In all these cases, both elites and non-elites, capitalists and workers (and women and blacks), have formulated their claims in the language of rights. As a result, that language has unparalleled scope and legitimacy. Bowles and Gintis suggest that this development is irreversible, and that popular allegiance to the notion of personal rights may limit capital’s efforts to counter economic decline with increased repression and exploitation. In Beyond the Waste Land, Bowles argued that a major cause of America’s current economic crisis is the high cost of enforcing authoritarian relations in the workplace. In Democracy and Capitalism, Bowles and Gintis give that argument a further twist. Enforcement costs, they predict, will be even higher in the new knowledge-based economy. Eventually, the inefficiency of private control over investment and production will become glaringly apparent. At that point, popular resistance to waste-induced austerity may reach critical mass, tipping the balance away from property rights in favor of personal rights and democratic accountability.

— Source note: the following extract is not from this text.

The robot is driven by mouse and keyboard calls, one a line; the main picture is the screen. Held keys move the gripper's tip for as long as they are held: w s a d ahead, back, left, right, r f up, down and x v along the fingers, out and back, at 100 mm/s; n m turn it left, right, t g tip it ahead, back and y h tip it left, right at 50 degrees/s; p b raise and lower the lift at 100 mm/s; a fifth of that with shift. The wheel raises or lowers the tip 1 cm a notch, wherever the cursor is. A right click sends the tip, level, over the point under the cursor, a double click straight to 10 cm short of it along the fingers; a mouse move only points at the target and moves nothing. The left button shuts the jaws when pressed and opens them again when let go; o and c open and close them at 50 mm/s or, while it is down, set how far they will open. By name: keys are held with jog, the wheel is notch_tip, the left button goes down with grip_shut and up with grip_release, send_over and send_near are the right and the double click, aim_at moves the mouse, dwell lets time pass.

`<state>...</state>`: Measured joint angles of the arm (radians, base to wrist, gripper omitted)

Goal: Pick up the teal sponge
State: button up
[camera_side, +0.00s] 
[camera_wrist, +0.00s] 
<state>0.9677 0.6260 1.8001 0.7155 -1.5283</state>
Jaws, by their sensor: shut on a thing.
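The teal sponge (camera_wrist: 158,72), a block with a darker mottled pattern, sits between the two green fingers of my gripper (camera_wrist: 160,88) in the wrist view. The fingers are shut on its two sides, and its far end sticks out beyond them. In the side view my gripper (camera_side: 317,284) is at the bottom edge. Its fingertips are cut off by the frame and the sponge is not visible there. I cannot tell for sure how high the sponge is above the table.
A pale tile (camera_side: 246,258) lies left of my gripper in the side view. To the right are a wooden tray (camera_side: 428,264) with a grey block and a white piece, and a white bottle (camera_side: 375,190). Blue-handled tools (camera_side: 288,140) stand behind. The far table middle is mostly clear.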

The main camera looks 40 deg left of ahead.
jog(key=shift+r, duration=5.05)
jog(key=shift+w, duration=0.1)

This, Bowles and Gintis admit, is not “the most likely outcome.” More likely is a protracted stalemate, or worse. After reading Ferguson and Rogers, one has to agree. Democracy and Capitalism is an elegant demonstration that capitalism cannot retain its legitimacy indefinitely. Right Turn is an equally elegant demonstration that, in the United States at any rate, legitimacy is pretty much beside the point -- elite mobilization, with its almost insuperable advantages, is the point.
It hardly seers possible that so much insight can arouse so keen a feeling of futility, but there it is. Euphoria of the intellect, perplexity of the will: such is the frame of mind these two excellent books evoke in at least one admiring reader. Not exactly what Gramsci recommended; but not, perhaps, an implausible response to the achievements and prospects of the American left in these times.